There are three areas that should be looked at if you're having trouble entering or displaying UTF-8 characters in Sakai:

1) Make sure tomcat's server.xml includes UTF-8 encoding in all its connectors.

1a) The following example assumes port 8080 is the primary browser port:

<Connector port="8080" maxHttpHeaderSize="8192" URIEncoding="UTF-8"
maxThreads="150" minSpareThreads="25" maxSpareThreads="75"
enableLookups="false" redirectPort="8443" acceptCount="100"
connectionTimeout="20000" disableUploadTimeout="true" />

1b) If you have setup your Tomcat instance so it runs behind Apache, then you will also need to add the UTF-8 attribute to that connector, in server.xml as well. For example:

<Connector port="8009"
enableLookups="false" redirectPort="8443" protocol="AJP/1.3" URIEncoding="UTF-8" />

2) Make sure your database is created with UTF-8 encoding.

2a) For example, this will work for MySql:

create database sakai default character set utf8;

2b) Oracle UTF-8 settings is allegedly as follows:

http://docs.oracle.com/cd/B10500_01/server.920/a96529/ch10.htm#1009904

SQL> SHUTDOWN IMMEDIATE; – or NORMAL
SQL> STARTUP MOUNT;
SQL> ALTER SYSTEM ENABLE RESTRICED SESSION;
SQL> ALTER SYSTEM SET JOB_QUEUE_PROCESSES=0;
SQL> ALTER DATABASE OPEN;
SQL> ALTER DATABASE CHARACTER SET AL32UTF8;
SQL> SHUTDOWN IMMEDIATE; – or NORMAL
SQL> STARTUP;

A good reference for Oracle 9i (especially Figure 2-8 & 2-9) is at http://download.oracle.com/docs/cd/B10500_01/server.920/a96529/ch2.htm

If that doesn't work or it gives the error "ORA-12712: new character set must be a superset of old character set" you can try

ALTER DATABASE CHARACTER SET INTERNAL_USE AL32UTF8;

The above command will skip the check of character set subset or superset.

3) Make sure the (MySql) connector is defined for UTF-8 encoding in the sakai.properties file. Note that previous releases of Sakai had an incorrect default value:

   WRONG: url@javax.sql.BaseDataSource=jdbc:mysql://127.0.0.1:3306/sakai?useUnicode=true&amp;characterEncoding=UTF-8

   CORRECT: url@javax.sql.BaseDataSource=jdbc:mysql://127.0.0.1:3306/sakai?useUnicode=true&characterEncoding=UTF-8

There is a fourth issue that only affects Sakai pre-2.1.0 running on MySQL. This patch can be backported manually to these systems. More information, including the patch file, is available in JIRA ticket 1737

One more thing - make sure your MySQL connector is v3.1.14 or better. Some tools (RWiki and JForum) sore content as blob's, and
do byte-to-string conversions. The wrong version of the MySQL driver will cause puzzling problems with UTF-8 characters.

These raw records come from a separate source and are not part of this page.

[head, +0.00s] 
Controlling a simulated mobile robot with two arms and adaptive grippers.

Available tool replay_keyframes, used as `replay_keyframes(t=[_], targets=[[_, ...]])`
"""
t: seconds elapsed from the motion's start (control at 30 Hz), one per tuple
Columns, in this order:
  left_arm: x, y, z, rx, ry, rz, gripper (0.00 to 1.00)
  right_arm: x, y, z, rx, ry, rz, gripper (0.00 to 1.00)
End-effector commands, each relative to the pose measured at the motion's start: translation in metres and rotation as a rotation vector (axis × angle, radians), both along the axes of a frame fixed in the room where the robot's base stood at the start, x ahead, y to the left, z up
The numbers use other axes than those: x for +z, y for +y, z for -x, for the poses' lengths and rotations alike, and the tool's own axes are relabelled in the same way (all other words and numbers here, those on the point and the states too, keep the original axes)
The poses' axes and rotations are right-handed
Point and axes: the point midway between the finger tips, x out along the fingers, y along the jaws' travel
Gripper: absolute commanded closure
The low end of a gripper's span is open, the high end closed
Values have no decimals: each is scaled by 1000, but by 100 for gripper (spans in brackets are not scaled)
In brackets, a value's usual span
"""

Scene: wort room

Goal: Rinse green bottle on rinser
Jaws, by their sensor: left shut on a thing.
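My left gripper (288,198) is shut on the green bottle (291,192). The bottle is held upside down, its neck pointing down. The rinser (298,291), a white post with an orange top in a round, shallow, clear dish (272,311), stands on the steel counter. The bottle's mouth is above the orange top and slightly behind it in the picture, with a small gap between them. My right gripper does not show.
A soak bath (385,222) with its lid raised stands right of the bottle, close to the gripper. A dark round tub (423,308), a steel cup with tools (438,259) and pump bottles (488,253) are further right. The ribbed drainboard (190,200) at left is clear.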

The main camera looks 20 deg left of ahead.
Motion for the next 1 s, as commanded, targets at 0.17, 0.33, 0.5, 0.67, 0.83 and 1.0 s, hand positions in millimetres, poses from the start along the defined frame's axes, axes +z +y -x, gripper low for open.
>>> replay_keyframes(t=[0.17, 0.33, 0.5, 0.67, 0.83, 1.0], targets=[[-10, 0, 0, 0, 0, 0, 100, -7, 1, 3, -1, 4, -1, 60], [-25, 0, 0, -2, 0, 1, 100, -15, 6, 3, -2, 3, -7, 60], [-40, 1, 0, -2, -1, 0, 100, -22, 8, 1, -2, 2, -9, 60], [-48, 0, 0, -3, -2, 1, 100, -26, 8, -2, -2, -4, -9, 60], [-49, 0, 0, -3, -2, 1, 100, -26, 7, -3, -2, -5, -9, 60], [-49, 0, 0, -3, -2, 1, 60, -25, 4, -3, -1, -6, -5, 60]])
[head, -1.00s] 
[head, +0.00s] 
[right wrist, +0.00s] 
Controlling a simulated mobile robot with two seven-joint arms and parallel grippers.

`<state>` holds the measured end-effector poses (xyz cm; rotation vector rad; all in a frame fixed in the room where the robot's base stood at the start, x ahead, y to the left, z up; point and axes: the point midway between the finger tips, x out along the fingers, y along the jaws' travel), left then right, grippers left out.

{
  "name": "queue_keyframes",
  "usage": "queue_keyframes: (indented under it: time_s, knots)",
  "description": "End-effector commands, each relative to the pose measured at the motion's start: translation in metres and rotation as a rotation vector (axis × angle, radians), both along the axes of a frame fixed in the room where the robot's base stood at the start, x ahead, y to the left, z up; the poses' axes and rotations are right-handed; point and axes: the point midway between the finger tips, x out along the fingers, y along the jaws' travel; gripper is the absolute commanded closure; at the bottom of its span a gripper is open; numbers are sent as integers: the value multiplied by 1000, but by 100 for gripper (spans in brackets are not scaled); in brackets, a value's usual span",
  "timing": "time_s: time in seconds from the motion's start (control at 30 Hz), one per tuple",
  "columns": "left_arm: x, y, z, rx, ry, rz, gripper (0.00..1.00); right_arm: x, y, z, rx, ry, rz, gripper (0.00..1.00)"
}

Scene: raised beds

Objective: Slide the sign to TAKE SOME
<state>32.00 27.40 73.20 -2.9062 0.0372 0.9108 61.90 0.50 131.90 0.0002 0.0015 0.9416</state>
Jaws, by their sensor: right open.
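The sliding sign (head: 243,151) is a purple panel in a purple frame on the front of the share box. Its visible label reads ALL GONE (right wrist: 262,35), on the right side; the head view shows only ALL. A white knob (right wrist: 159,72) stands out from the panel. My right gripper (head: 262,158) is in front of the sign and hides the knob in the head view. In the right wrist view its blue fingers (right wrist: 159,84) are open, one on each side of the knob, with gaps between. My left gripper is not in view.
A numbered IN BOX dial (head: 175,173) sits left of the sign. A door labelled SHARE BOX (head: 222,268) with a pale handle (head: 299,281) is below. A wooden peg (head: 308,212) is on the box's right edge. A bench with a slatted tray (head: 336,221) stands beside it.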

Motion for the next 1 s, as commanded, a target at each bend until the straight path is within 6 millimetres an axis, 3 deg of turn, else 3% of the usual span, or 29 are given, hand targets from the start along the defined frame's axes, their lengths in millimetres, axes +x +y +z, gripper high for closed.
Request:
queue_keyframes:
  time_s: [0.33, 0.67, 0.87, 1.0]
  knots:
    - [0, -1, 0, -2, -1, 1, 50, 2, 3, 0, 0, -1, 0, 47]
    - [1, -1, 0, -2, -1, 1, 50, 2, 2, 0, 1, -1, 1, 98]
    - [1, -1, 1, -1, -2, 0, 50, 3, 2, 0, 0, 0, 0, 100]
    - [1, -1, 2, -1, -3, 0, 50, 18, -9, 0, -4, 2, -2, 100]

4) Windows users only (Tomcat as a windows service)

Set the property -Dfile.encoding=UTF-8 in tomcat properties. (Open command window -> type "tomcat5w" -> "Java" ->"Java Options:")

You can check you file encoding with this (FileEncoding.java) java file.

FileEncoding.java
import java.lang.*;
public class FileEncoding {
    public static void main(String[] args) {
        System.out.println("file.encoding=" + System.getProperty("file.encoding"));
    }
}